Peter Rollings, CEO of Marsh & Parsons, comments:
“The London housing market gave a stellar performance in the first half of 2014, but there won’t be quite the same encore next year. However, the curtain certainly isn’t going down on price growth. After touching the brakes in recent months, property values will continue to climb steadily again in 2015 – albeit at a more modest and orderly pace.
“Demand for Prime London property remains stable, and after adapting to the MMR changes and tighter affordability measures introduced this year, buyers are more motivated than ever – maintaining sales momentum and ensuring that property prices will not stand idle. The general election will act to stimulate the market, removing much uncertainty and drawing a line under any hesitation from buyers and sellers, but this isn’t to say that the first five months of the year will be a write-off as London won’t stop working.

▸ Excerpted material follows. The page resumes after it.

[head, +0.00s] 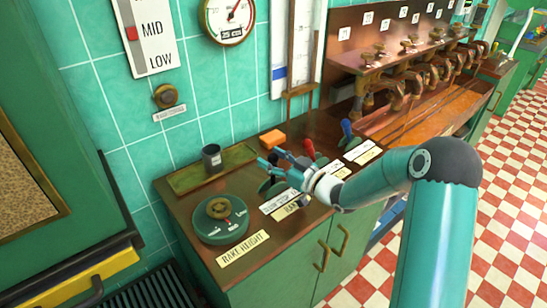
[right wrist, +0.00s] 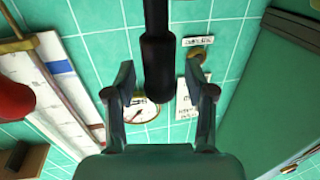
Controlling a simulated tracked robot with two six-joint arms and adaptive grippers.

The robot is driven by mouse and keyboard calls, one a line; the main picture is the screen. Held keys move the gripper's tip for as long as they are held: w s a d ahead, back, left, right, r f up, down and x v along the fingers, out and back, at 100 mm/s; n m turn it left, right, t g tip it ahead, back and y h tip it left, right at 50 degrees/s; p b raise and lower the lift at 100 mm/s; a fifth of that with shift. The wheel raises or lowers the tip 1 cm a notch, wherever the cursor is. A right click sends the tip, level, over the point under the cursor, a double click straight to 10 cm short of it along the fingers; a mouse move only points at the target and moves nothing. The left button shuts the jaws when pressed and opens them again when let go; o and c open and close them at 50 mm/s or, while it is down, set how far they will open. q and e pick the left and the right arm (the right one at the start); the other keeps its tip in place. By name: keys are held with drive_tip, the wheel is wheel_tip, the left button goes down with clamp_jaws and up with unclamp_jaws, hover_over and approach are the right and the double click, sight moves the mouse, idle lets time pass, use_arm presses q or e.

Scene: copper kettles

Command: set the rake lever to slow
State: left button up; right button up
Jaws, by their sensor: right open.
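The rake lever stands behind a small plate (head: 292,207) that seems to read RAKE, beside a SLOW/STOP style label that is hard to read. In the head view my right gripper (head: 272,161) hides most of this lever; a dark round base (head: 269,186) shows below. In the right wrist view a dark lever handle (right wrist: 158,65) stands between the two open fingers (right wrist: 160,92), with a gap on both sides. I cannot tell which position the lever is in. My left gripper is not in view.
A red-knobbed lever (head: 309,148) stands close to the right of my gripper, and a blue-knobbed lever (head: 346,128) further right. The RAKE HEIGHT dial (head: 220,219), a dark cup (head: 212,158) and an orange block (head: 272,140) are on the counter.

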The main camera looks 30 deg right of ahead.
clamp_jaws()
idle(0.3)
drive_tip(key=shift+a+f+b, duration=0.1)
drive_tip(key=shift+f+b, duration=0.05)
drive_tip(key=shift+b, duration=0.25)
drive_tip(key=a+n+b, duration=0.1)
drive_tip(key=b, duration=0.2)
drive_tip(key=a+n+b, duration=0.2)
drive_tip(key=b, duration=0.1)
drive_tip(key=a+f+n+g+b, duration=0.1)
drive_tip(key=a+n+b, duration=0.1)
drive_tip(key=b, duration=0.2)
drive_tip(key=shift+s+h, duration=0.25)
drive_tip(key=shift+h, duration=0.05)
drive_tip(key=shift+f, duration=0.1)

“With an array of attractive mortgage products on the market, and many homeowners tied into existing deals, an interest rate rise towards the latter end of 2015 is unlikely to cause any seismic shifts in the property landscape. Even after a lift, interest rates will still remain remarkably low, and the primary preoccupation for buyers will not be interest rates, but accessing competitive mortgages – which government initiatives have been making much easier.”